Гастрономические особенности Нового года в России
В СССР сформировались и традиции новогоднего застолья, которые сохраняются до сих пор. До революции главным праздничным блюдом на Рождество считалась птица: гуси, тетерева, рябчики, глухари. Часто подавали и свинину в разных вариациях — от зажаренного в печи фаршированного молочного поросенка до ветчины или буженины.
«Ни икры, ни сардинок, ни семги, ни золотого сига копченого, а просто: толстая колбаса с языком, толстая копченая, селедки с луком, солевые снеточки, кильки и пироги длинные, с капустой и яйцами, — описывал новогодний стол в начале XX века происходивший из купеческого рода писатель Иван Шмелев. — Едят горячую солонину с огурцами, свинину со сметанным хреном, лапшу с гусиными потрохами и рассольник, жареного гуся с мочеными яблоками, поросенка с кашей и блинчики с клюквенным вареньем».
В годы существования советского государства многие блюда, например салаты оливье и сельдь под шубой, часто становились традиционными для праздника из-за доступности ингредиентов. «Особенность новогоднего стола состояла в том, что надо было достать продукты, — рассказывает историк Ольга Попова. — Купить что-то было достаточно сложно, поэтому очень многое делали сами.

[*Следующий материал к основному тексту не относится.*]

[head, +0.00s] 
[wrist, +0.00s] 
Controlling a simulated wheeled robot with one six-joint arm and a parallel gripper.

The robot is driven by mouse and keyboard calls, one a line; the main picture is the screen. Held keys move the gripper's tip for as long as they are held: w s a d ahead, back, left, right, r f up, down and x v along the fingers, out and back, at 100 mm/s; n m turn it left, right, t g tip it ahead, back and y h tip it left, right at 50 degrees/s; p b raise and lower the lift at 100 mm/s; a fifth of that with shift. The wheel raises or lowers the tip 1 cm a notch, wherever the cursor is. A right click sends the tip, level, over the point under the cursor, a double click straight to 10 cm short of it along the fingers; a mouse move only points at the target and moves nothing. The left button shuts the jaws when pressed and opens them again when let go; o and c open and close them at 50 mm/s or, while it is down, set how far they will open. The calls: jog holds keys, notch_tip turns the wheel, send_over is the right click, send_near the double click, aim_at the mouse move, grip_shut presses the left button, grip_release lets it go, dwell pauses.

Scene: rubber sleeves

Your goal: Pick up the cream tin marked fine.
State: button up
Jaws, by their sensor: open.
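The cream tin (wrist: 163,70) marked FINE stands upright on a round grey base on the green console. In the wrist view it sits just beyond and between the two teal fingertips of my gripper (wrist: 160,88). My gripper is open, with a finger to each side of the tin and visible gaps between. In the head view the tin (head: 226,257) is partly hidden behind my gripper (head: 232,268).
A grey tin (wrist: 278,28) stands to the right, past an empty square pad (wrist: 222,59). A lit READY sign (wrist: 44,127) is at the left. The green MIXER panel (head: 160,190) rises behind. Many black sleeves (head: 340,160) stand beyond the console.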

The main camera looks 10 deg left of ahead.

В каждой семье подавали на стол то, что могли приготовить».
Доступностью объяснялась и популярность мандаринов, которые созревали как раз к декабрю и позволяли «раскрасить» праздник в яркие цвета в отсутствие фруктов, которые тогда не импортировались, — киви, бананов, ананасов. Впрочем, даже мандарины в СССР долгое время оставались недоступны многим семьям. Их воспринимали не только как праздничное угощение, но и как признак достатка.
Праздничные традиции в России и других странах развивались и складывались под влиянием религиозных, политических, идеологических установок. За многими обычаями, которые сейчас воспринимаются как неотъемлемая часть Нового года, стоят социальные процессы, значимость которых проявлялась лишь по прошествии долгого времени. Люди, события и даже государства становятся частью истории, но в настоящем остается праздник, появлению которого они так или иначе способствовали.